··· Information supplied ···

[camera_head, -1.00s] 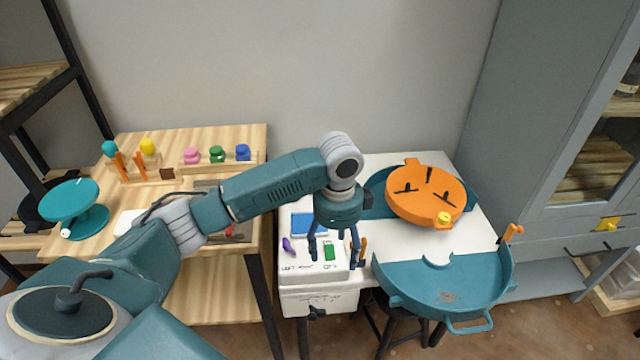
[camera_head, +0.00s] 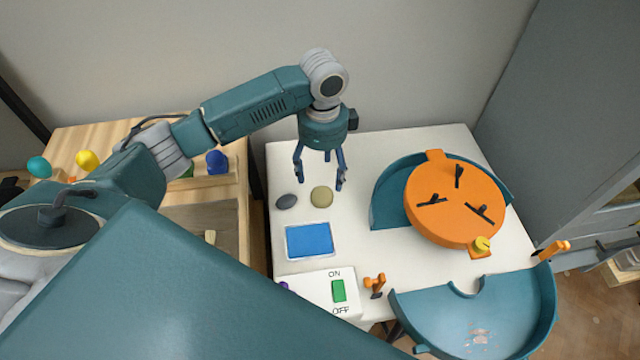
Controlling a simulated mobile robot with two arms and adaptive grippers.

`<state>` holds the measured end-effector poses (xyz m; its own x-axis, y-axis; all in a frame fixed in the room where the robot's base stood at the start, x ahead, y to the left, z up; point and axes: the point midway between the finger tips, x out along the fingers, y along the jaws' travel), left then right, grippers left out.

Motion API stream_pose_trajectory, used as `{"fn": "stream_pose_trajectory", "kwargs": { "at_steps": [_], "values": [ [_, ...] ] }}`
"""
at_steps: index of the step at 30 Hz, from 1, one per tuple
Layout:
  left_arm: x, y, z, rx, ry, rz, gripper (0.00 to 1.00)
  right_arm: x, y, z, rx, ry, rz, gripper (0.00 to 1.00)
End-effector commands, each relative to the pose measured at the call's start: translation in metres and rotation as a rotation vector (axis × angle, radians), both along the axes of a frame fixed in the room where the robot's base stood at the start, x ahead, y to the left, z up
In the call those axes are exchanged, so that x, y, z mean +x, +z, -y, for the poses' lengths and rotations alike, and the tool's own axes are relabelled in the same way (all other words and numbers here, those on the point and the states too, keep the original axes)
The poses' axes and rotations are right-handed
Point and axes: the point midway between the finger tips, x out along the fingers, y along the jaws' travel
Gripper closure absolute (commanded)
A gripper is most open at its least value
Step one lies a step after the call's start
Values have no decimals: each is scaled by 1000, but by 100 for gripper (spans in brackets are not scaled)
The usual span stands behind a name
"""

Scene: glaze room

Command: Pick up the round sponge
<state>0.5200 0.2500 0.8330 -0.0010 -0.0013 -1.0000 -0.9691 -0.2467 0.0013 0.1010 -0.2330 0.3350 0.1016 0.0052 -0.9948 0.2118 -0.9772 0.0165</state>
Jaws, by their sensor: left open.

···

What is expected:
Print, exactly as written, the lines above from the first one to the one containing "at_steps: index of". Leave out pictures.

Correct result:
[camera_head, -1.00s] 
[camera_head, +0.00s] 
Controlling a simulated mobile robot with two arms and adaptive grippers.

`<state>` holds the measured end-effector poses (xyz m; its own x-axis, y-axis; all in a frame fixed in the room where the robot's base stood at the start, x ahead, y to the left, z up; point and axes: the point midway between the finger tips, x out along the fingers, y along the jaws' travel), left then right, grippers left out.

Motion API stream_pose_trajectory, used as `{"fn": "stream_pose_trajectory", "kwargs": { "at_steps": [_], "values": [ [_, ...] ] }}`
"""
at_steps: index of the step at 30 Hz, from 1, one per tuple

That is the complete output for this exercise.